As a result of the merger with Millendo, the Company assumed Millendo’s noncancelable operating leases for office space which have remaining lease terms of approximately 1.8 years. In February 2019 and October 2018, Millendo entered into two noncancellable operating leases for office space in Ann Arbor, Michigan (“Ann Arbor Leases”) of which one that Millendo took possession of in April 2019 and the other that Millendo took possession of in July 2019, respectively. One of its leases in Ann Arbor, Michigan expires in June 2024 and the other expires in March 2024. There were no other leases assumed by the Company as of June 30, 2022.
As of June 30, 2022 and December 31, 2021, the balance of the operating lease right-of-use assets were $1,553 and $3,051, respectively, and the related operating lease liabilities were $1,745 and $3,468 respectively, as shown in the accompanying Condensed Consolidated Balance Sheets.
Rent expense was $345 and $704 for the three and six months ended June 30, 2022, respectively. Rent expense was $161 and $322 for the three and six months ended June 30, 2021, respectively.
As of June 30, 2022, future minimum lease payments under the SSF Lease and Ann Arbor Leases were as follows:
| | | | | |
| |
Year Ending | Total Commitment |
2022 (excluding the six months ended June 30, 2022) | $ | 808 | |
2023 | 875 | |
2024 | 302 | |
Total minimum lease payments | 1,985 | |
Less: imputed interest | (240) | |
Present value of operating lease obligations | 1,745 | |
Less: current portion | (1,050) | |
Noncurrent operating lease obligations | $ | 695 | |
In January 2022, the Company entered into a new 8-year office lease agreement for a 20,116 square feet facility in Brisbane, California ("Brisbane Lease"). The lease is scheduled to commence in November 2022. Future minimum lease payments for the Brisbane Lease as of June 30, 2022 are as follows: $290 (2022), $1,748 (2023), $1,809 (2024), $1,872 (2025) and $10,009 (2026 and beyond).
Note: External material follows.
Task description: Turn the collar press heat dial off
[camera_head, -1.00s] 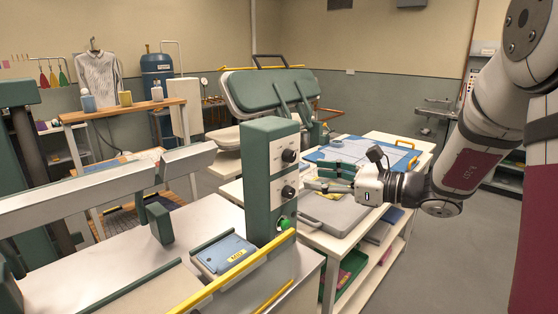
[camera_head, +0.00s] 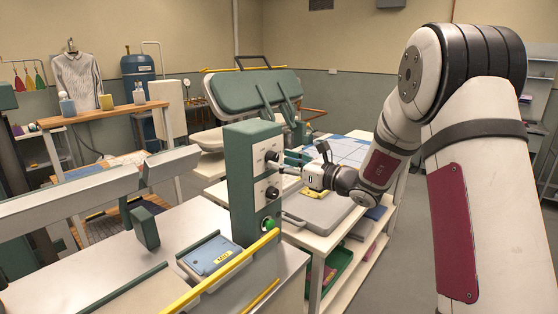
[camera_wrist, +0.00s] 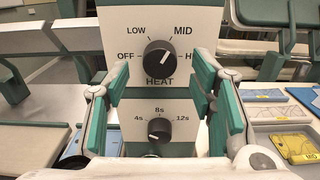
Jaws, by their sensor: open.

Related to this Brisbane Lease agreement, the Company entered into a letter of credit with a bank to deposit $368 in a separate account that is restricted cash to serve as security rent deposit. This amount is included in other noncurrent assets in the accompanying Condensed Consolidated Balance Sheets as of June 30, 2022.
Guarantees and Indemnifications—In the normal course of business, the Company enters into agreements that contain a variety of representations and provide for general indemnification. The Company’s exposure under these agreements is unknown because it involves claims that may be made against the Company in the future. To date, the Company has not paid any claims or been required to defend any action related to its indemnification obligations. As of June 30, 2022 and December 31, 2021, the Company does not have any material indemnification claims that were probable or reasonably possible and consequently has not recorded related liabilities.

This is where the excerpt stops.